**The request:**
Repeat exactly, and only, the lines from the one that contains "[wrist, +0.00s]" to the one that contains "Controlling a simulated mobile", both ends included. Omit every picture.

::::

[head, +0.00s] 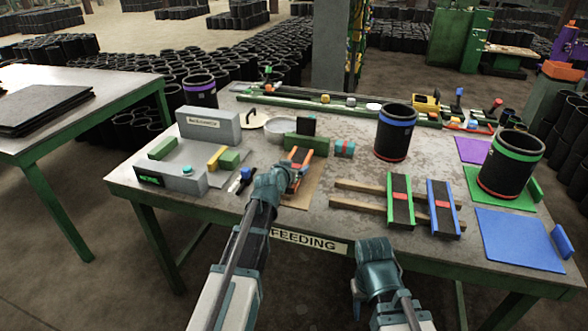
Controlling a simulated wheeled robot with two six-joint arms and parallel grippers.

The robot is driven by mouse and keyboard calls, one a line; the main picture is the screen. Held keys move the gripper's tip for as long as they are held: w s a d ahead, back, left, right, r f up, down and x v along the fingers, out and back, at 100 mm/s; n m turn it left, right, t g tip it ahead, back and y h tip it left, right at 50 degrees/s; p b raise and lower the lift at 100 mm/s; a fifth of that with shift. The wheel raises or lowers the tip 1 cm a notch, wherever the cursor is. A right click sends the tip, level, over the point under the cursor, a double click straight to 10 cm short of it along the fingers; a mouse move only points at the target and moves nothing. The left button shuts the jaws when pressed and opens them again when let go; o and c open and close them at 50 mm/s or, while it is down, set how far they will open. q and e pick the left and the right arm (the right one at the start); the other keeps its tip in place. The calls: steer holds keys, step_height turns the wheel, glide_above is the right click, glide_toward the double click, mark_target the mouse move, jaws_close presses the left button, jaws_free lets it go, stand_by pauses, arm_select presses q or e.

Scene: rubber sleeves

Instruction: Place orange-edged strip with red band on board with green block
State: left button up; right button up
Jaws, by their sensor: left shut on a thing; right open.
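The orange-edged strip with a red band (298,158) is in my left gripper (287,177), which is shut on it. The strip is over the tan board (303,196); I cannot tell whether it touches the board. A green block (306,144) stands at the far end of the board, just beyond the strip. My gripper and arm hide the near left part of the strip and board. My right gripper (376,250) is open and empty at the table's front edge, apart from the strips.
A green-edged strip (399,201) and a blue-edged strip (442,209) lie across wooden rails (350,204). Black sleeves with blue (396,135) and green (508,165) bands stand at the right.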

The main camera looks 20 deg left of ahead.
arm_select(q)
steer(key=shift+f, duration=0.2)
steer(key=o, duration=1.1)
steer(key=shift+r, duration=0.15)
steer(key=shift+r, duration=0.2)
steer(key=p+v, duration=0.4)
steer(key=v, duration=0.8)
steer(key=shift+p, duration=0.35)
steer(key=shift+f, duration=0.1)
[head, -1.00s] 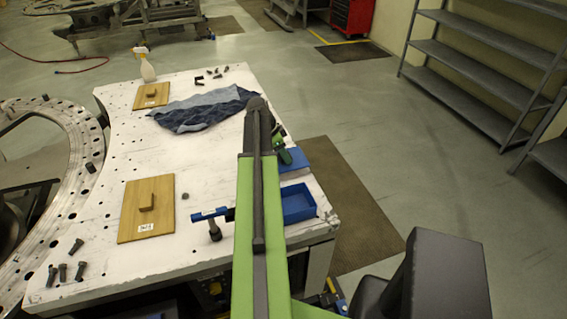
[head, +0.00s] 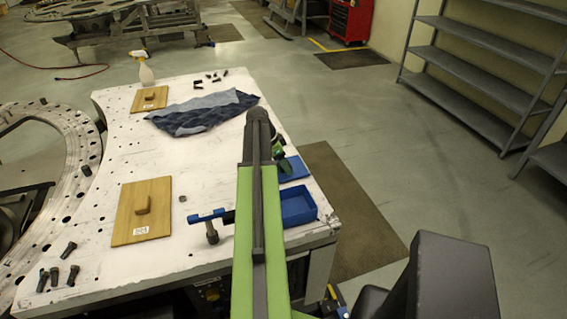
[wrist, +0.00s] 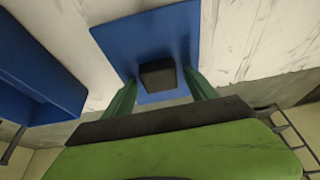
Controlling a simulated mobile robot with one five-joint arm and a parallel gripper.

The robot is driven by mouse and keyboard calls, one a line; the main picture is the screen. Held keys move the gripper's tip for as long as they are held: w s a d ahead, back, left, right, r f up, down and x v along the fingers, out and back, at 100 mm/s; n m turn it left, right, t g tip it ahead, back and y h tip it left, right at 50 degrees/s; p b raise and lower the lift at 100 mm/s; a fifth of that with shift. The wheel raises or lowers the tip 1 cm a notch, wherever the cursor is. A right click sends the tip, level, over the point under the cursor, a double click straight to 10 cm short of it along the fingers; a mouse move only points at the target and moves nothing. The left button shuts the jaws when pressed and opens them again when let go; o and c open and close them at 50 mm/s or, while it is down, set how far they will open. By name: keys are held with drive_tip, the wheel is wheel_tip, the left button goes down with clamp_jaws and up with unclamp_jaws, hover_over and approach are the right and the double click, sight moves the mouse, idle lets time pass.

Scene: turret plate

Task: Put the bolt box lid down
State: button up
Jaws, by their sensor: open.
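The bolt box lid (head: 295,171) is a flat blue plate lying on the white table near its right edge. In the wrist view the lid (wrist: 145,38) shows a dark square knob (wrist: 158,75). My gripper (wrist: 160,80) is open, with one green finger on each side of the knob; a small gap seems to show on each side. In the head view my arm hides part of the lid and most of the gripper (head: 279,157). The open blue bolt box (head: 315,206) stands just nearer than the lid, and at the left in the wrist view (wrist: 62,88).
A blue-handled tool (head: 208,216) lies left of the box. Wooden plates (head: 128,222) with knobs, a blue cloth (head: 200,114), a spray bottle (head: 145,72) and loose bolts (head: 55,275) are on the table (head: 190,180).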

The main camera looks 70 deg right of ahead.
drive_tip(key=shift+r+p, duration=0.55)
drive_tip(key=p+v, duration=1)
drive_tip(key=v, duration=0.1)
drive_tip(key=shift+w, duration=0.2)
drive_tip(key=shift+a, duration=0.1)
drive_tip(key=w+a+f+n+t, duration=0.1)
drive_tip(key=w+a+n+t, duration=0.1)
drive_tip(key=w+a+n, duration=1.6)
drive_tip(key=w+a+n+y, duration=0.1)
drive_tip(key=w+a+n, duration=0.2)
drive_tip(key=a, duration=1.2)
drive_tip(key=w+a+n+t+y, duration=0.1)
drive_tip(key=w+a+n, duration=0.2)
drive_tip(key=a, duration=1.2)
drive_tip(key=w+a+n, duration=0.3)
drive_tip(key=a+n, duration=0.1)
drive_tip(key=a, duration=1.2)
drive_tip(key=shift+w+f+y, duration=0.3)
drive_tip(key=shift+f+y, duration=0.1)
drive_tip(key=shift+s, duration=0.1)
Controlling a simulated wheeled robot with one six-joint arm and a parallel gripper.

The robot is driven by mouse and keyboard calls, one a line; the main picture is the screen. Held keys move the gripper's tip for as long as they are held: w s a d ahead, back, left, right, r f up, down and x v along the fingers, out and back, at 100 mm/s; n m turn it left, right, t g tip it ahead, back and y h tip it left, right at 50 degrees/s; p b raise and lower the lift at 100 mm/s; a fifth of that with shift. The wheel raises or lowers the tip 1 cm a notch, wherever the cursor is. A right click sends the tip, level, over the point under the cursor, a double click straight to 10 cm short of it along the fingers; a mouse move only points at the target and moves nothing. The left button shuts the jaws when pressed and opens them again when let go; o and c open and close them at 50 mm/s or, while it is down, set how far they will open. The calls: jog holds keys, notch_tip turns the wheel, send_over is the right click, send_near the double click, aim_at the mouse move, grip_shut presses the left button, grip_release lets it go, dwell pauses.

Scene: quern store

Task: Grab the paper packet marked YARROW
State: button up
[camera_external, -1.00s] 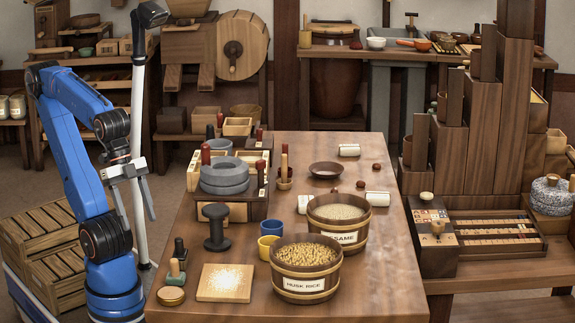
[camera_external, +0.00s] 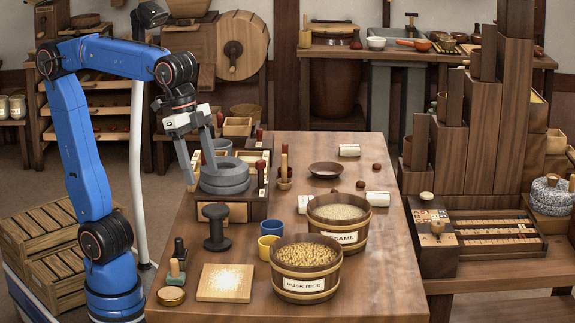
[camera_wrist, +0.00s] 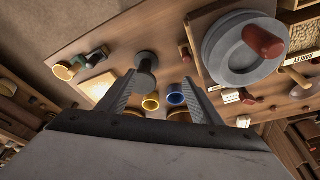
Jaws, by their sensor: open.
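Several white packets lie on the wooden table: one at the back (camera_external: 349,150), one at the right beside the sesame tub (camera_external: 378,198), and one left of that tub (camera_external: 304,204). Their markings are too small to read, so I cannot tell which is YARROW. A small white packet-like thing (camera_wrist: 243,121) shows in the wrist view, right of my fingers. My gripper (camera_external: 201,172) is open and empty, pointing down over the table's left side by the grey quern stone (camera_external: 224,178). In the wrist view its two fingers (camera_wrist: 160,78) are spread, apart from any packet.
A dark spool-shaped stand (camera_external: 216,228) and a board with pale grain (camera_external: 225,282) are nearer the front left. The table's right side is fairly clear.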

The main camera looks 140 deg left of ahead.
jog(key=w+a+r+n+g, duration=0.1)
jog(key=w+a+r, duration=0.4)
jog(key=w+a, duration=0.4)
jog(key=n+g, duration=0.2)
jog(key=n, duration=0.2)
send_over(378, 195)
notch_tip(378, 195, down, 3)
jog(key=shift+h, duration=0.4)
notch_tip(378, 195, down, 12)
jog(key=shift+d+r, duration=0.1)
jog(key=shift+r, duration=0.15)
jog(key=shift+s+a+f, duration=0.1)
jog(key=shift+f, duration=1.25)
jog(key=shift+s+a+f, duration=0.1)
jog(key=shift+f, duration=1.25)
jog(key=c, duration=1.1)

::::

**Finished answer:**
[wrist, +0.00s] 
Controlling a simulated mobile robot with one five-joint arm and a parallel gripper.

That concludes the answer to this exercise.